§ **EXERCISE OBJECTIVE**
Everything from the line containing "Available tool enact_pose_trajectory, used" through the line containing "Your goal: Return" should be repeated exactly, and nothing else from the data.

§ **SUPPLIED RECORDS**
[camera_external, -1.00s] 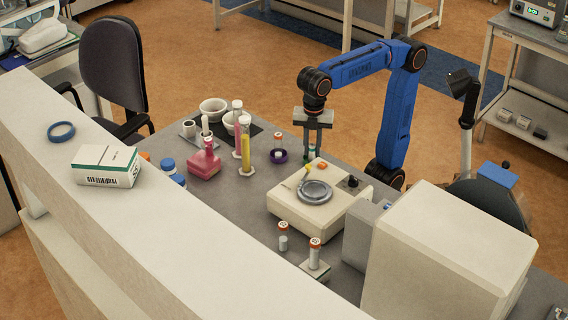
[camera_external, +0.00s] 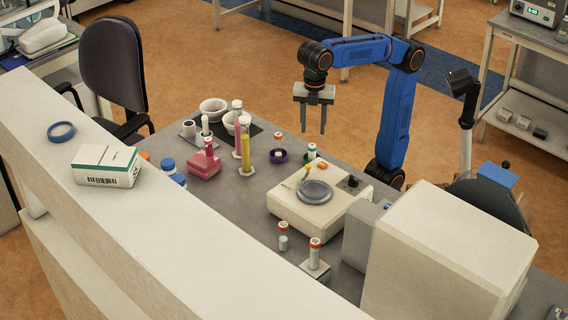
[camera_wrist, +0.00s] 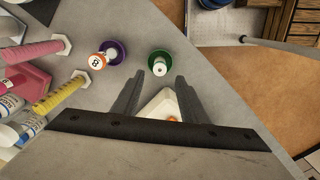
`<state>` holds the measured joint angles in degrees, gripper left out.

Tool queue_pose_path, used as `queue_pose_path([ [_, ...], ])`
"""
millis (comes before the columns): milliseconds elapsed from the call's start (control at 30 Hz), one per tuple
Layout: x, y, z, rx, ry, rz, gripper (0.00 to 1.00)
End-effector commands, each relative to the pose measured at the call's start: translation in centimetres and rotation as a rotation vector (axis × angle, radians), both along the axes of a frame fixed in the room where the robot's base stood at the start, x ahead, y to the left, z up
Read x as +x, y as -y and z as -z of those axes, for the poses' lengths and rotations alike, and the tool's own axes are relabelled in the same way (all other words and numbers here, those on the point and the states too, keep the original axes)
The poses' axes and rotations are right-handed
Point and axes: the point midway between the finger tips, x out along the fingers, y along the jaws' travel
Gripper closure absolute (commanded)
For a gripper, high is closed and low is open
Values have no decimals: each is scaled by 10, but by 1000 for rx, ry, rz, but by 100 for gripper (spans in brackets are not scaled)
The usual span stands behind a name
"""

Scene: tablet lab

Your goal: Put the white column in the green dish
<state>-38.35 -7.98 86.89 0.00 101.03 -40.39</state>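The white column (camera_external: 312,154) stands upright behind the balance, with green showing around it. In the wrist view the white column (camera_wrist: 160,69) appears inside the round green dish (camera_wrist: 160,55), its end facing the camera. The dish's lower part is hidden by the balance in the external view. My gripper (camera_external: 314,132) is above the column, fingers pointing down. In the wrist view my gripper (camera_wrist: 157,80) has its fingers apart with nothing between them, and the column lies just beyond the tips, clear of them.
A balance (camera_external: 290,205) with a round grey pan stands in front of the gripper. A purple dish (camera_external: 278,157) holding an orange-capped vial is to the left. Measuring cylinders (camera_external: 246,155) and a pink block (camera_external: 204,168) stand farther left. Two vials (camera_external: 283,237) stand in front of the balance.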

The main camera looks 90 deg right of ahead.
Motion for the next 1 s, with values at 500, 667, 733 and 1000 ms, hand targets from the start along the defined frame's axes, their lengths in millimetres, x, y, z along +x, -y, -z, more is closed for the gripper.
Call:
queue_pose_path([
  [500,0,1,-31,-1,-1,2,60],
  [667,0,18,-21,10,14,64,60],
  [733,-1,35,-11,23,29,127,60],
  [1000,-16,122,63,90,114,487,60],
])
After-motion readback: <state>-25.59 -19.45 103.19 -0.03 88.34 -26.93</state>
---
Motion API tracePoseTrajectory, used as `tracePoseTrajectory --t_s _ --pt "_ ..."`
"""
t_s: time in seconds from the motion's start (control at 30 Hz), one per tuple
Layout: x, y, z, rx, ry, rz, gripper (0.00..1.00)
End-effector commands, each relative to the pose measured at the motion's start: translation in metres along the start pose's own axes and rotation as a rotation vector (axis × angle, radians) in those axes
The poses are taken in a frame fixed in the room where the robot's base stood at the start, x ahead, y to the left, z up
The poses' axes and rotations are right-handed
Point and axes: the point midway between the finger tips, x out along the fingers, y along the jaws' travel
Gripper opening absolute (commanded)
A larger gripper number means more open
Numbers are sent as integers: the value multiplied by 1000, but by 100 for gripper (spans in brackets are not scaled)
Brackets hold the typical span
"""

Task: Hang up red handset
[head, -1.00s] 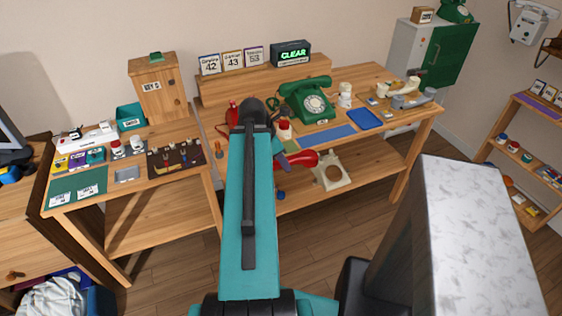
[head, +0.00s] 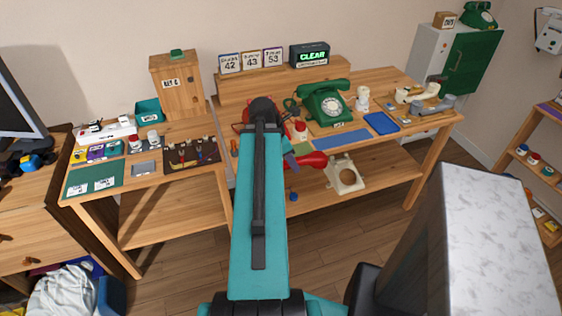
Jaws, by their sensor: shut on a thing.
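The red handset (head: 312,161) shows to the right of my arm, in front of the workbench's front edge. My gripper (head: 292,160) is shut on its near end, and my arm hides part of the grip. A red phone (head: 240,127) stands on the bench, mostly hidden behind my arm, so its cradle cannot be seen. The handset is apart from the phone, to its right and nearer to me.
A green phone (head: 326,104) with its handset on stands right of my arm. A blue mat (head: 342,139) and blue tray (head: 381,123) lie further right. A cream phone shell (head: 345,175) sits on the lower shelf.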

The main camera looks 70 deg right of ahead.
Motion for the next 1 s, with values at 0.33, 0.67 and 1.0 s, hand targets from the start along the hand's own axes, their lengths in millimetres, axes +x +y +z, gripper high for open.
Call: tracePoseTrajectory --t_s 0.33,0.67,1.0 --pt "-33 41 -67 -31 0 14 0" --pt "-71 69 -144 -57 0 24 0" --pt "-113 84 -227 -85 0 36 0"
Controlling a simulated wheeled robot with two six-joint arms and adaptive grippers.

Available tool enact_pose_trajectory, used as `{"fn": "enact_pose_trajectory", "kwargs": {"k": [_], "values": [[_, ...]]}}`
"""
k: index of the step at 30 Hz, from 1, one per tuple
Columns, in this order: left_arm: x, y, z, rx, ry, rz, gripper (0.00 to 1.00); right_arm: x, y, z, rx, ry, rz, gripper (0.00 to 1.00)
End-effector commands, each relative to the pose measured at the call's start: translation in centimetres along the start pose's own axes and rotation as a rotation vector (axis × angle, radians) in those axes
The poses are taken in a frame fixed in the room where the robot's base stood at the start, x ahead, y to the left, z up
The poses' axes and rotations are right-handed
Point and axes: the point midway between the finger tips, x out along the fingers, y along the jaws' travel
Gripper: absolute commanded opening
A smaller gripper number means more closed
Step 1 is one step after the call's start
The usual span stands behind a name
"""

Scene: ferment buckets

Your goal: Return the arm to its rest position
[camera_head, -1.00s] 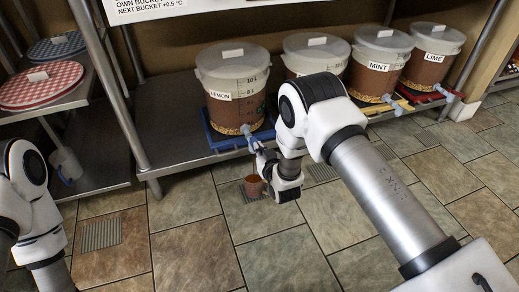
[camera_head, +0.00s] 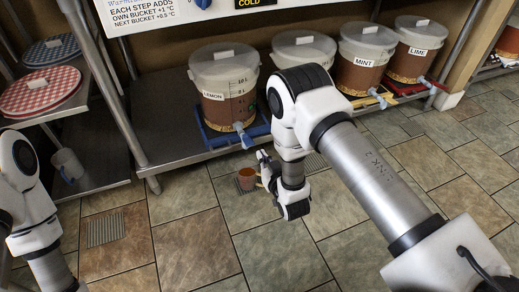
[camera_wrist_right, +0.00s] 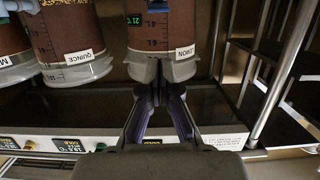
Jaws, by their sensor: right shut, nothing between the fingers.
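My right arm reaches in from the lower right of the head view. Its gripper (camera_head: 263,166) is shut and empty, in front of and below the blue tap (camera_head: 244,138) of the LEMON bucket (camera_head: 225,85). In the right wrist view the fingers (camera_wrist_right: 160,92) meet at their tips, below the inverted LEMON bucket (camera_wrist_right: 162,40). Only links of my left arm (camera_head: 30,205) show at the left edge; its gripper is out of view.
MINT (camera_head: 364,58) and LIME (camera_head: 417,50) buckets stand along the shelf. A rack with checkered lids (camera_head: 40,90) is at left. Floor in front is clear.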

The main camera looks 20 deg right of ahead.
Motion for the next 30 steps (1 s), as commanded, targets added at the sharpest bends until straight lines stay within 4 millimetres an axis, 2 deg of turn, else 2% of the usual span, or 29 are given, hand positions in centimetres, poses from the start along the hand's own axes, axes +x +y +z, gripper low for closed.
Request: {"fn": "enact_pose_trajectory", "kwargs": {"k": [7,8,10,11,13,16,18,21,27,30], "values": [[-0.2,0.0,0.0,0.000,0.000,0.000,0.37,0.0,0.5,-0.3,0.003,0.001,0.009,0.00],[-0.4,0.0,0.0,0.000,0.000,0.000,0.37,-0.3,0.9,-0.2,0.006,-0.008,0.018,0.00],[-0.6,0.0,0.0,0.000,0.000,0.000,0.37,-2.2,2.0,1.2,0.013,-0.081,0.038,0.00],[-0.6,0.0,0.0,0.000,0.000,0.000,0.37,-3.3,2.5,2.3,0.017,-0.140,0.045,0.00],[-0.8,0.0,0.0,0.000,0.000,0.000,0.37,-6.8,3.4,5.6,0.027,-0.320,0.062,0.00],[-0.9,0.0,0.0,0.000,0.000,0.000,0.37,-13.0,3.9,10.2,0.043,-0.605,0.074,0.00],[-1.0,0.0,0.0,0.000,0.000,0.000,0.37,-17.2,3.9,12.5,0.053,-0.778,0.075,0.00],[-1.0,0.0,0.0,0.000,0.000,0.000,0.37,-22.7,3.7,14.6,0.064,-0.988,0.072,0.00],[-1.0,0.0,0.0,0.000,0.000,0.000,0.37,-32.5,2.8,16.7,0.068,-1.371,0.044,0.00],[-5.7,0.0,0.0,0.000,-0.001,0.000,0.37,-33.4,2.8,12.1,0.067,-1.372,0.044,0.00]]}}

§ **FULL SOLUTION**
Available tool enact_pose_trajectory, used as `{"fn": "enact_pose_trajectory", "kwargs": {"k": [_], "values": [[_, ...]]}}`
"""
k: index of the step at 30 Hz, from 1, one per tuple
Columns, in this order: left_arm: x, y, z, rx, ry, rz, gripper (0.00 to 1.00); right_arm: x, y, z, rx, ry, rz, gripper (0.00 to 1.00)
End-effector commands, each relative to the pose measured at the call's start: translation in centimetres along the start pose's own axes and rotation as a rotation vector (axis × angle, radians) in those axes
The poses are taken in a frame fixed in the room where the robot's base stood at the start, x ahead, y to the left, z up
The poses' axes and rotations are right-handed
Point and axes: the point midway between the finger tips, x out along the fingers, y along the jaws' travel
Gripper: absolute commanded opening
A smaller gripper number means more closed
Step 1 is one step after the call's start
The usual span stands behind a name
"""

Scene: ferment buckets

Your goal: Return the arm to its rest position

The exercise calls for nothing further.